Regulate Your Nervous System with Music: 4 Playlists for Everyday Life
“Music is the shorthand of emotion.” — Leo Tolstoy
“The world’s most famous and popular language is music.” – Psy
“Music is the BEST!” — Me/probably everyone else
I mean, music IS the best, right??
When I think about music, a thing I’ve believed for some time is that people use music largely for one of two reasons: either to reflect their current emotional experience, or to shift their current emotional experience.
It is a belief founded entirely on my own response to music and my observations of others’ responses to music. Is it a hard, fast rule? No. Do I think it’s a valid and valuable way to think about music’s connection to emotion? Absolutely. And here’s why…
If you are a person who likes music (and unless you’re Captain Von Trapp, you probably are a person who likes music), and if you understand its relationship to your emotions, you can use music to do a lot of cool, regulation-type things.
Consider a couple examples from my own life…
I am a babe who loves to WALK down the street. Like, W-A-L-K. It feels great to me. My walk is inspired by, among others, Beyoncé’s Get Me Bodied (Extended Mix) music video; Marcia Brady strutting to Bananarama in the Brady Bunch Movie; and Shea Couleé walking the runway in front of Naomi Campbell on RuPaul’s Drag Race.
Doesn’t that walk SOUND great?!
For me, it takes a certain musical vibe to connect with THAT walk. So, if I’m commuting and I’m already feeling cute and confident and like THAT girl, I might select Gabriela by KATSEYE to reflect my internal vibe.
However, let’s say I’m trying to increase my sense of self and confidence before a difficult conversation. I might pop on No More (Baby I’ma Do Right) by 3LW to help my nervous system shift a bit.
The more I’ve reflected on the connection between music and emotions, the more value I’ve found for its role in my own personal regulation. And, the more I’ve seen others explore their own emotional connections to music, the more I’ve come to understand its nearly universal value as a tool for regulation in a variety of situations.
This is, of course, something we’ve understood intuitively for a long, long time. Indigenous peoples, non-Western cultural traditions, African and Black communities - all have used dance and movement for emotional processing for generations.
There is neurological value in bringing our intuitive understandings into consciousness by naming them. When we clock our autonomic patterns, we increase our emotional/somatic awareness, and we increase our capacity to choose new paths for regulation. If music is one of the paths you’d like to explore more, I offer the following playlists.*
I hope that they might serve as the beginning of your own musical regulation toolkit. Start with these playlists, then create your own. AND, if you make any that you love, PLEASE share them with us!

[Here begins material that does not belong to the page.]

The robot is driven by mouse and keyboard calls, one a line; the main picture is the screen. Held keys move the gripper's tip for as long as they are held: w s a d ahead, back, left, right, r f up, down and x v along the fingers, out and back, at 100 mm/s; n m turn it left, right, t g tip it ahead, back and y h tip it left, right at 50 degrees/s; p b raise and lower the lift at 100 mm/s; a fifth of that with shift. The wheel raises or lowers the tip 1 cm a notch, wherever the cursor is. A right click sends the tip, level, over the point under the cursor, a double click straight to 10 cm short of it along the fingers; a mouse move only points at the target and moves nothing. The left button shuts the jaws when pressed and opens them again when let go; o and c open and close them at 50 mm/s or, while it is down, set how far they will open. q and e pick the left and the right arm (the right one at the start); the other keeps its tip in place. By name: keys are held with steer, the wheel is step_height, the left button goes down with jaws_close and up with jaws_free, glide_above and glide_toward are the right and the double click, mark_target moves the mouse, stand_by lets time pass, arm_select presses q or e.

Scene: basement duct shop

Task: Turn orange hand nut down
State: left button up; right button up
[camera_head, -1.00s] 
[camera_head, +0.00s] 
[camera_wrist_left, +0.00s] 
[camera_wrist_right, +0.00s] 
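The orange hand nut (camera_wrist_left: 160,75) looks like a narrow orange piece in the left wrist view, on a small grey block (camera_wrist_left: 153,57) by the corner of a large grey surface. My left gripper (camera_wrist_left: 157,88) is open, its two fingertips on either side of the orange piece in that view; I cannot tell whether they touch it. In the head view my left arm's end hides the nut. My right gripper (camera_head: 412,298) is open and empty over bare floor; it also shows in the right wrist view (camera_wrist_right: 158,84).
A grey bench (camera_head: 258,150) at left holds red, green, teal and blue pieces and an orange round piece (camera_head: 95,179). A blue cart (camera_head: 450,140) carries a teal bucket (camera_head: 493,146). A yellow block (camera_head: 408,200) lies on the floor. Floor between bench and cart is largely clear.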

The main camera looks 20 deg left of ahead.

Like we all said, “Music is the BEST!”

THE PLAYLISTS
Winter Walk - builds from gentle-to-banger with songs themed around winter
- Winter - Tori Amos
- Early in Winter - Gwen Stefani
- Winter - Khalid
- Cold Heart (PNAU Remix) - Elton John, Dua Lipa, PNAU
- Hazy Shade of Winter - The Bangles
Commute with Confidence - feeling engaged, energized, active, and ready to approach the day with flexibility; “Whatever comes, I will be okay.”
- Too Easy - Connor Price
- Sisters Are Doing It for Themselves - Aretha Franklin, Eurythmics
- Masterpiece - Able Heart
- Cuntissimo - MARINA
- Her - Megan Thee Stallion
Boundary Bangers - building sense of self; vibe with validation; “I am worth doing hard things for.”
- The Healer - Digging Roots
- No More (Baby I’ma Do Right) - 3LW
- No More Drama - Mary J. Blige
- Bulletproof - La Roux
- It’s Not Right But It’s Okay (Thunderpuss Mix) - Whitney Houston, Chris Cox, Barry Harris
Move that Body - you’ll get it
- Water - Tyla
- Gabriela - KATSEYE
- Dracula - Tame Impala
- girl, get up. - Doechii, feat. SZA
- Hypnotized - Purple Disco Machine
*When creating the playlists, I used the following guideline: the playlists would include 5 songs, be situation-specific, have a diversity in artists/styles, and include a range of energy levels. Once I selected the songs, I organized each playlist in order of song energy level from 1-5, so that you could choose which direction you’d like to shift your energy - listening from first-to-fifth if you’re looking to ramp up energy, or from fifth-to-first if you’re hoping to wind down a bit.